Please read all the five chapters of this blog at: PPF (Practical Personal Finance) Series (ppfbypathikvariya.blogspot.com) if you are new to this blog

Frankly, this is going to be a very small post! This post just tries to give you an example, as to, what kind of asset allocation you should have, based on your risk tolerance profile.

Please note that the text below does not constitute any investment advice. Neither I am qualified to offer any investment advice. The below text, primarily taken from Best mutual funds SIP: Best mutual fund SIP portfolios to invest in 2020 (indiatimes.com) has been used to demonstrate (as an example) as to how you should go about planning your asset allocation.

If you visit this website, it clearly shows you how different portfolios of mutual funds are designed for the people with different risk tolerance. 

Some thumb rules are:

1. 100 Minus Rule: This (thumb rule) argues that one should invest total percentage of investible amount in equity based on 100-current age formulae. For example, if your current age is 20, then you should invest 80% in equity and should reduce this portion as you age. So, at the age of 40, the equity portion in your investment should be 60%.

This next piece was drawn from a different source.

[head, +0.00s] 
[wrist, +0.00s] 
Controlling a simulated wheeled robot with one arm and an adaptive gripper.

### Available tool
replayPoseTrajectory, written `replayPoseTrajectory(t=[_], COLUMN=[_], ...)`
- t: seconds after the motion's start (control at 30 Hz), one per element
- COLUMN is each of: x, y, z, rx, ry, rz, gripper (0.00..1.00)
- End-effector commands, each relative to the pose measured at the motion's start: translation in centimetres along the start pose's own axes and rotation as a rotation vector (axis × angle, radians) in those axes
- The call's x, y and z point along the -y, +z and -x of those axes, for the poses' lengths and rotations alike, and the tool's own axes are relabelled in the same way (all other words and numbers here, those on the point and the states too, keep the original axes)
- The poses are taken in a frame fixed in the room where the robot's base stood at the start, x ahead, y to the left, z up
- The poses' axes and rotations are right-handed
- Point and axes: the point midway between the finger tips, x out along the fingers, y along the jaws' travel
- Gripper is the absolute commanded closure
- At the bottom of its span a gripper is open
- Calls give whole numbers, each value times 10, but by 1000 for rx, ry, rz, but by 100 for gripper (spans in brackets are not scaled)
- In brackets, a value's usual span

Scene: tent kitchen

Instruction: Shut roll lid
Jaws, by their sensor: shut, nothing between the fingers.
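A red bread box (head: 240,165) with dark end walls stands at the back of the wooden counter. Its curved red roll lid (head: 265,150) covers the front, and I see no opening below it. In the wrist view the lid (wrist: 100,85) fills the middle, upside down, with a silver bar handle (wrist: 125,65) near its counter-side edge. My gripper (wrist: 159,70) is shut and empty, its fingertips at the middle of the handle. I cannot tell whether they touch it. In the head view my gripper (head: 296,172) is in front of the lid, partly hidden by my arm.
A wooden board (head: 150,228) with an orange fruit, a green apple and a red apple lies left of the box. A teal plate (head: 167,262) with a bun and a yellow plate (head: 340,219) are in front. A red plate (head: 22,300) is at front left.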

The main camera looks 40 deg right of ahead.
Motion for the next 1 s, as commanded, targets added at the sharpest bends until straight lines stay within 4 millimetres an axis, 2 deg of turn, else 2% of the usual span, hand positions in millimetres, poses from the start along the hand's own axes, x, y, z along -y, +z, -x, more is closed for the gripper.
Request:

2. Gold: The investment in gold should be around 10 to 15% so that it can act as a hedge against the risk of equity portion of your investment. 

3. Investment beyond Indian borders: Investing in American or other world companies will allow you to diversity your investment beyond India. The American or other countries' economies have different economic cycle. And hence, in case, Indian economy goes through a rough patch, investment in such economies will give some diversification to your portfolio. But beware, such investments are extremely risky and should be done only if you understand the risks associated with such investments or if you have a capable advisor.

4. Ability to take risk: If you have a stable job with good salary, a big inheritance, you can take big risks. But if you have limited income, with a lot of responsibilities, it may not allow you to take too much risk.

So, based on this, you should carefully plan and manage your portfolio. As every individual's condition is unique, no standardized solutions can be offered. You must meet an expert and plan your asset allocation, based on your needs and capacities (to take risk etc.)

5. Goals: One thing that should decide your investment is also goal based investing. Every RD installment or SIP installment you have per month, must be leading to some goals (financial goals). The financial goals can be divided into three categories: short, medium and long term. Though, there is no strict definition  of short-term, medium-term and long-term goals, the goals that fall within (up to) one year's horizon may be considered as short-term goals. Medium term goals may be having a time line upto five years. Other long term goals may have a time horizon up to 10 to eve 20+ years. 

- Short term goals' examples: Create an emergency fund, Pay the down payment of the car (to be bought next year) etc.

- Medium term goals' examples: Want to buy a house after three to five years, Want to plan a foreign trip in 2025 (considering that the current year is 2021)

- Long term goals' examples: Want to plan for retirement, child's marriage, child's future education. 

Examples may be:

Short Term Goal: Create an Emergency Fund of Rs. 0.1 million in one year. Start an RD of Rs. 8,500 approx for one year or start an SIp of Rs. 8,500 in a liquid fund for one year.

Medium Term Goal: Want to plan a foreign trip after 5 to 7 years. Start an SIP of appropriate amount in a conservative product with some equity exposure, like any balanced advantage fund. 

Long Term Goal: Plan for retirement. The retirement is due in 2040 (considering the current year is 2021): Invest in flexicap funds, shares, gold etc.